What needs to be done ▸
Pull out every line containing the string "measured".
◆ ◆ ◆ ◆ ◆ ◆ ◆
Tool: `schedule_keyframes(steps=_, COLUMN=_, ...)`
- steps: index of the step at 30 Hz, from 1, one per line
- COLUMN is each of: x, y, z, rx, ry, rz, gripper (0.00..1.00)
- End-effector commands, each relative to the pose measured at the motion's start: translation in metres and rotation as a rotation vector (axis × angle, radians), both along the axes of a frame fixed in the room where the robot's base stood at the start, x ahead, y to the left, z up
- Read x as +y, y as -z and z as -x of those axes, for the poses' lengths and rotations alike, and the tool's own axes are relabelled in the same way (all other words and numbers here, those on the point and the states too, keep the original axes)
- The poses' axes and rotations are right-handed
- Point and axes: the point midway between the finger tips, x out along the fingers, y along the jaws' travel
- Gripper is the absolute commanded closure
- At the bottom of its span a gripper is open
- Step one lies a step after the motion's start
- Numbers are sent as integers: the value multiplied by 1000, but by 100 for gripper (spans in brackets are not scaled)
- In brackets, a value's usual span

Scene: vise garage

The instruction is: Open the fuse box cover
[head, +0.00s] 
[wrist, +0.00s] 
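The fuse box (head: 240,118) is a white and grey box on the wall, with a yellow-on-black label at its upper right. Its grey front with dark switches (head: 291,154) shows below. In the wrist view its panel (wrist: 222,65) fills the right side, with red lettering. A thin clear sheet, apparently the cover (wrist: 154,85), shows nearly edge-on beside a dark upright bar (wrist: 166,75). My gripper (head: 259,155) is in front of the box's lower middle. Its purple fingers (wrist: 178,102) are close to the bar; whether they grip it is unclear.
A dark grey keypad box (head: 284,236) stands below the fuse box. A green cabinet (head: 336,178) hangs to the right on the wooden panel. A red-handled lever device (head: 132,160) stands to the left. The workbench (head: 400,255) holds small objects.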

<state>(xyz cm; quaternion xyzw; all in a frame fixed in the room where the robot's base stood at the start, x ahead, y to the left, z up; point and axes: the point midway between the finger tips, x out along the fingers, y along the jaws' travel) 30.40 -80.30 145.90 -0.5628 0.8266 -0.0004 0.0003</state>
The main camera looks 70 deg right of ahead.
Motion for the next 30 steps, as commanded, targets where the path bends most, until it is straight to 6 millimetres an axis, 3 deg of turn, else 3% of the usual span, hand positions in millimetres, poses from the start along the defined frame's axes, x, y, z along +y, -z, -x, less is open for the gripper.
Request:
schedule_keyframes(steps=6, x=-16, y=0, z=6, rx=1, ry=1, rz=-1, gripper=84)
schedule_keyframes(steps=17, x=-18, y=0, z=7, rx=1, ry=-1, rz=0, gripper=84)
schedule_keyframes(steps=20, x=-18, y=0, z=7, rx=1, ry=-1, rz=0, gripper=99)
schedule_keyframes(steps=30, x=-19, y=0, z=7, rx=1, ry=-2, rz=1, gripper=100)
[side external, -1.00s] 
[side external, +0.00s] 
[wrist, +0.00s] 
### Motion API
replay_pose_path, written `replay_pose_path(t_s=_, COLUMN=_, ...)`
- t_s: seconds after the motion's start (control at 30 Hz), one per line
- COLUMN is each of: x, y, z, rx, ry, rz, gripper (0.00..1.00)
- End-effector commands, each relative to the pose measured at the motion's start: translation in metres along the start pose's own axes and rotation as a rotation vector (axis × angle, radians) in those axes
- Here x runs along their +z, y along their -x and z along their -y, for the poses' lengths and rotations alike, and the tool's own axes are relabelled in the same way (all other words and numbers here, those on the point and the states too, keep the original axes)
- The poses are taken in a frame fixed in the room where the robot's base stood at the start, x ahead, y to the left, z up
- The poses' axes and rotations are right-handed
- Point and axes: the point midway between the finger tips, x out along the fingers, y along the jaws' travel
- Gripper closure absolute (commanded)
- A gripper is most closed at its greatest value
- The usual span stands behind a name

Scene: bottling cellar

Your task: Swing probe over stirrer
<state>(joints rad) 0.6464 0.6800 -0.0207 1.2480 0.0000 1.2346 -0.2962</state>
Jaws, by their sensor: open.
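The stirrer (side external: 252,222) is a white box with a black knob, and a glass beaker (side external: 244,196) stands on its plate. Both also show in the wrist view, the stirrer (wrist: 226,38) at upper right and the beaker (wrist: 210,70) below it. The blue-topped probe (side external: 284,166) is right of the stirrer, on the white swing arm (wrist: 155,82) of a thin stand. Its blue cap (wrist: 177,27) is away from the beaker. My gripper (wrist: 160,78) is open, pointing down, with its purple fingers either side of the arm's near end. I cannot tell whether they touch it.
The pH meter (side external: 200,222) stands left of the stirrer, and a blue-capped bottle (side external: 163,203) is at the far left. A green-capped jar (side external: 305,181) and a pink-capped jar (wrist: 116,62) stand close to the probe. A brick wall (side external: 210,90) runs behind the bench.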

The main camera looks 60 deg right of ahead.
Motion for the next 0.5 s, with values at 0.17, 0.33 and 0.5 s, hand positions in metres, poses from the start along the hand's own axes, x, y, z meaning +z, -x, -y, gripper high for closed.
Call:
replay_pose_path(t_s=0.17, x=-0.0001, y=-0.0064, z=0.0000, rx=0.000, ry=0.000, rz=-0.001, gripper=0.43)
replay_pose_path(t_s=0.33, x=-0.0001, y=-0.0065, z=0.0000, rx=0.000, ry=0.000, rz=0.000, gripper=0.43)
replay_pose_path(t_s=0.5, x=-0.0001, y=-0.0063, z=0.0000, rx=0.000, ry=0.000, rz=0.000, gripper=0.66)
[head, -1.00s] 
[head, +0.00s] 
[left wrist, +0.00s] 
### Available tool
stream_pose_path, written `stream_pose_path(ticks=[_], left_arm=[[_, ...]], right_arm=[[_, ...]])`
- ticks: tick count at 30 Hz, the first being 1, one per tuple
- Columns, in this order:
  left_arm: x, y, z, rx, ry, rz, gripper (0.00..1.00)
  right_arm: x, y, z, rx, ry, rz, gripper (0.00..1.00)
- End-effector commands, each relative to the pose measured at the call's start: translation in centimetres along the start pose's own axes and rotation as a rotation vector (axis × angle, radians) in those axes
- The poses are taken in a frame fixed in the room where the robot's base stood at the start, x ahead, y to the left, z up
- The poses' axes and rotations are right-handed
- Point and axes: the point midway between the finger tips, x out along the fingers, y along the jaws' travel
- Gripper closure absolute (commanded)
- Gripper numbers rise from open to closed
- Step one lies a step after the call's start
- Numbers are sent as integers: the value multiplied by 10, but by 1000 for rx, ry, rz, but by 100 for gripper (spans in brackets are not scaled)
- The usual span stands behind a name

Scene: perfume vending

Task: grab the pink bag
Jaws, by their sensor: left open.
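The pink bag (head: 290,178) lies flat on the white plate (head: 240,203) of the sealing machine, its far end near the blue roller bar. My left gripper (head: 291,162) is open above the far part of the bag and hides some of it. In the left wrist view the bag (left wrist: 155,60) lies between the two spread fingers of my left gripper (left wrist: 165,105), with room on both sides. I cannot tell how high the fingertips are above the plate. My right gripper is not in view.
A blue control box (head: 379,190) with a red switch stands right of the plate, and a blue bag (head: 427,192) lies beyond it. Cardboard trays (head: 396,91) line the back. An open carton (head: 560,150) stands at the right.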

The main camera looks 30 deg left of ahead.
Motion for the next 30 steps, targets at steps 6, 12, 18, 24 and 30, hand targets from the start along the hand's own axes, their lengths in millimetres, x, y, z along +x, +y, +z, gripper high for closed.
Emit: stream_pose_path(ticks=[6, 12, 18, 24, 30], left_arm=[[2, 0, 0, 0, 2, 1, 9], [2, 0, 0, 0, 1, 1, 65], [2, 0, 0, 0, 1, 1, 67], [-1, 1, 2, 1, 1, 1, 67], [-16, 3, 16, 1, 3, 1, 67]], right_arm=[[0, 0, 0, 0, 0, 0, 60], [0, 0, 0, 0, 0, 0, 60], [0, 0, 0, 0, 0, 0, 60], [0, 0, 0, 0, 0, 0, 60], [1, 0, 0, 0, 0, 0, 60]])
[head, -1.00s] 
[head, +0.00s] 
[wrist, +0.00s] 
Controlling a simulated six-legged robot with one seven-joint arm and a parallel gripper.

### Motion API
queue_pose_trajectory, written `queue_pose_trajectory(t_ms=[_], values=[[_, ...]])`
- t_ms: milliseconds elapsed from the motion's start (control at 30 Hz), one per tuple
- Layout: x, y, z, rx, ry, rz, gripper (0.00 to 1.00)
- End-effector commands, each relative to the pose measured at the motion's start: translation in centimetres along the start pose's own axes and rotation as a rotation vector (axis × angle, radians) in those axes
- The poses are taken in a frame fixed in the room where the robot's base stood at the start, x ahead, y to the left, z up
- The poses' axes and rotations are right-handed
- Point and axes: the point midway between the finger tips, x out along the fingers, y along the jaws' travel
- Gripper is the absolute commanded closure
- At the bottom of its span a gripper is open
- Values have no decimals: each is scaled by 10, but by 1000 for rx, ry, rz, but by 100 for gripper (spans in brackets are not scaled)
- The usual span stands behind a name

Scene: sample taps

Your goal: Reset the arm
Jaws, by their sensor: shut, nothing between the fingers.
◆ ◆ ◆ ◆ ◆ ◆ ◆
Complete answer ▸
- End-effector commands, each relative to the pose measured at the motion's start: translation in metres and rotation as a rotation vector (axis × angle, radians), both along the axes of a frame fixed in the room where the robot's base stood at the start, x ahead, y to the left, z up
- End-effector commands, each relative to the pose measured at the motion's start: translation in metres along the start pose's own axes and rotation as a rotation vector (axis × angle, radians) in those axes
- End-effector commands, each relative to the pose measured at the call's start: translation in centimetres along the start pose's own axes and rotation as a rotation vector (axis × angle, radians) in those axes
- End-effector commands, each relative to the pose measured at the motion's start: translation in centimetres along the start pose's own axes and rotation as a rotation vector (axis × angle, radians) in those axes

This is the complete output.